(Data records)
-- begin --
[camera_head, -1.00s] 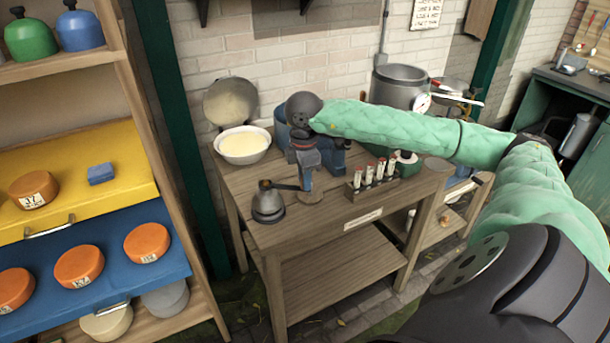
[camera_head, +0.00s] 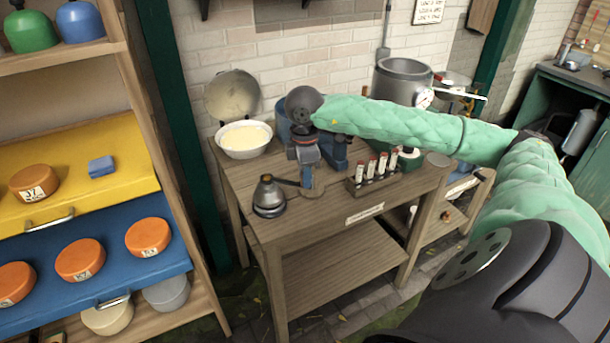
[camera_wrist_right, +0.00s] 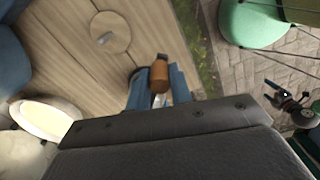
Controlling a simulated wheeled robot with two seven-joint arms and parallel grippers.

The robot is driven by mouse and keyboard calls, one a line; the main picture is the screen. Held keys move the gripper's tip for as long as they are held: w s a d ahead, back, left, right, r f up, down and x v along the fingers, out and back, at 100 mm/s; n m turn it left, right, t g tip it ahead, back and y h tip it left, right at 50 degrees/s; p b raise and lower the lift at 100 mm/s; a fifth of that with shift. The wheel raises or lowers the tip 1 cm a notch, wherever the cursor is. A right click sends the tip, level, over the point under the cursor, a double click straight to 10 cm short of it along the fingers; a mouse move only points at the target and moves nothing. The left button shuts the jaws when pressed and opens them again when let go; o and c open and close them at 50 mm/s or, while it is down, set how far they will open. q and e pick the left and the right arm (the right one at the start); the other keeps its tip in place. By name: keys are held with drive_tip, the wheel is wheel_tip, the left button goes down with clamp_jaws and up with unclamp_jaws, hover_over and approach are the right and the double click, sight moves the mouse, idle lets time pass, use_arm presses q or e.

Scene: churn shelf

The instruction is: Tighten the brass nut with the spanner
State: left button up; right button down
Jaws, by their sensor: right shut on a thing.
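My right gripper (camera_head: 309,179) is low over the wooden table, its blue fingers shut. In the right wrist view, a brown cylindrical handle end (camera_wrist_right: 160,75) shows between the fingers, apparently the spanner's. In the head view, the spanner (camera_head: 287,182) appears as a thin dark bar from the fingers leftward to the top of a grey conical vessel (camera_head: 268,197). The brass nut is too small to make out; a small brass-coloured spot (camera_head: 266,178) is at the vessel's top. Whether the spanner's jaw is around it, I cannot tell. My left gripper is out of view.
A rack of white tubes with red tops (camera_head: 372,172) stands to the right. A cream-filled bowl (camera_head: 244,138) stands back left. The table's front (camera_head: 335,205) is clear. A cheese shelf (camera_head: 140,150) stands at left.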

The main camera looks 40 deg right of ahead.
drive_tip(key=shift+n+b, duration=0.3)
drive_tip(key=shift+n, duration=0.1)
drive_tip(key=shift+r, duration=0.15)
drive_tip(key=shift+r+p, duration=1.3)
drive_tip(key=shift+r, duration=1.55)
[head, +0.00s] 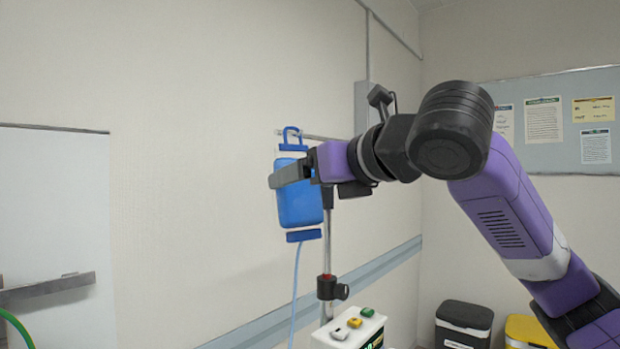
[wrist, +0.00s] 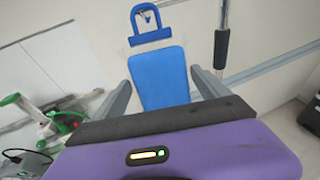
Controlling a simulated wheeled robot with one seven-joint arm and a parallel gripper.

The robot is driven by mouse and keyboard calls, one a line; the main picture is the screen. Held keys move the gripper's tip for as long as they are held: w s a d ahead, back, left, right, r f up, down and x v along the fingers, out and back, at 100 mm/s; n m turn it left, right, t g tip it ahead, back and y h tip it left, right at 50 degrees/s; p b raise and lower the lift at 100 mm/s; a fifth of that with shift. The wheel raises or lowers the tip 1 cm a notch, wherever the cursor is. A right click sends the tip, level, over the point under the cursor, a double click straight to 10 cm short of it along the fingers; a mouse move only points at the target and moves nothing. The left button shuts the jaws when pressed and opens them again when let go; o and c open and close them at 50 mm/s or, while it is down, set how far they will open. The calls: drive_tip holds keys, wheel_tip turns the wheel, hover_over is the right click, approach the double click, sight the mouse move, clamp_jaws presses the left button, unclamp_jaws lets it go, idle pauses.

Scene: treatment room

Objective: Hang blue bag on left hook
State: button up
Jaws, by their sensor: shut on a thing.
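The blue bag (head: 299,205) hangs upright in front of the wall, with a blue loop handle at its top and a thin light-blue tube below. My gripper (head: 290,174) is shut on it, with fingers on either side of its body. In the wrist view, the bag (wrist: 158,78) sits between the fingertips (wrist: 162,88). The left hook (wrist: 147,15) shows through the opening of the bag's loop; I cannot tell whether the loop rests on it. In the head view, the loop overlaps the left end of the stand's crossbar (head: 318,138).
The metal stand pole (head: 327,240) with a black clamp (head: 331,287) rises just right of the bag. Bins (head: 463,322) stand at lower right. Green-and-white equipment (wrist: 35,125) shows at left in the wrist view.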

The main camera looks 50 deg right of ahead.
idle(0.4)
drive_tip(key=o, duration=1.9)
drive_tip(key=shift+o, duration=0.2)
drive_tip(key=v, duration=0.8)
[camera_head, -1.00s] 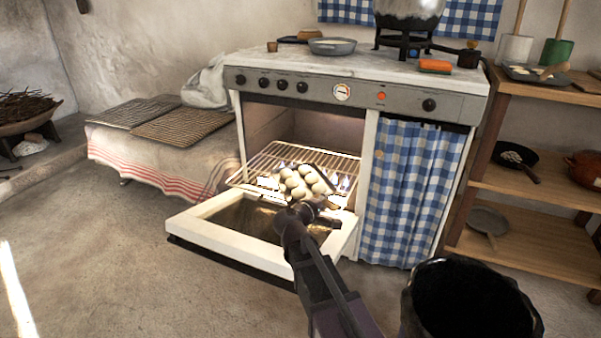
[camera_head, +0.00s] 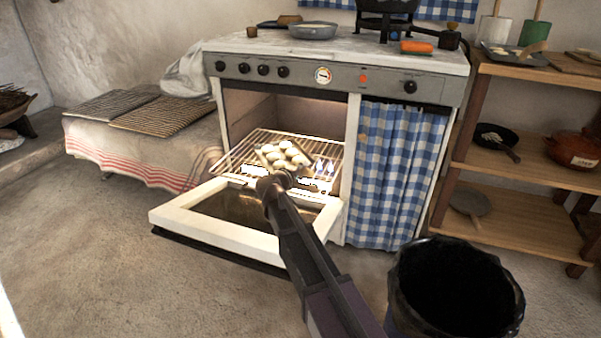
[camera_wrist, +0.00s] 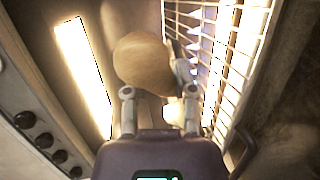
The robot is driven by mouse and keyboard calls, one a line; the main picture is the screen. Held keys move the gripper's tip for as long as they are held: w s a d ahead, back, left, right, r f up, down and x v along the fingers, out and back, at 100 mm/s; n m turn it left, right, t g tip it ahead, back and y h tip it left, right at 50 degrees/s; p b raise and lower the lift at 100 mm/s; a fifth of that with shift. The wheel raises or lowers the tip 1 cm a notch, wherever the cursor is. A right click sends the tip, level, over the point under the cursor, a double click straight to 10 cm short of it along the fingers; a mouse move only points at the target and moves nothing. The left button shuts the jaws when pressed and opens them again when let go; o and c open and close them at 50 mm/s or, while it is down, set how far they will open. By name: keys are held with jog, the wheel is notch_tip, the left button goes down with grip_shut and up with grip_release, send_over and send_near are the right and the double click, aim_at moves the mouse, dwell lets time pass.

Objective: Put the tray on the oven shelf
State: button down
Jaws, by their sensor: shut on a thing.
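A small dark tray (camera_head: 310,157) carries several pale round dough pieces (camera_head: 285,153). It is inside the oven opening, above or on the wire oven shelf (camera_head: 236,150); I cannot tell whether it touches the bars. My gripper (camera_head: 275,180) reaches over the lowered door and is shut on the tray's near side. In the wrist view, one large dough piece (camera_wrist: 143,62) lies just ahead of the fingers (camera_wrist: 160,97), and the shelf bars run down the right. Most of the tray is hidden there.
The white-framed oven door (camera_head: 215,232) hangs open below my arm. A blue checked curtain (camera_head: 395,170) is right of the opening. A black-lined bin (camera_head: 455,290) stands at the front right, and wooden shelves (camera_head: 510,175) stand behind it. Floor is clear at left.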

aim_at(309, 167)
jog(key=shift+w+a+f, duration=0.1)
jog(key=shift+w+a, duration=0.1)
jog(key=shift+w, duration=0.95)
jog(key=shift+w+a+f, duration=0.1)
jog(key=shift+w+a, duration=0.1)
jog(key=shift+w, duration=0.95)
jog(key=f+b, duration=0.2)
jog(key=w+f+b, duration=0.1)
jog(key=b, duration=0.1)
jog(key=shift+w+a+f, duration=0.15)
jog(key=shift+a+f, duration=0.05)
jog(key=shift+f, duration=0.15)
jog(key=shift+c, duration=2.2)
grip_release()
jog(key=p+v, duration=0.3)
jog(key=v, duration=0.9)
-- end --
**JOB**
Show every line of the records above that contains the word "Objective".

**OUTPUT FOR THIS TASK**
Objective: Hang blue bag on left hook
Objective: Put the tray on the oven shelf

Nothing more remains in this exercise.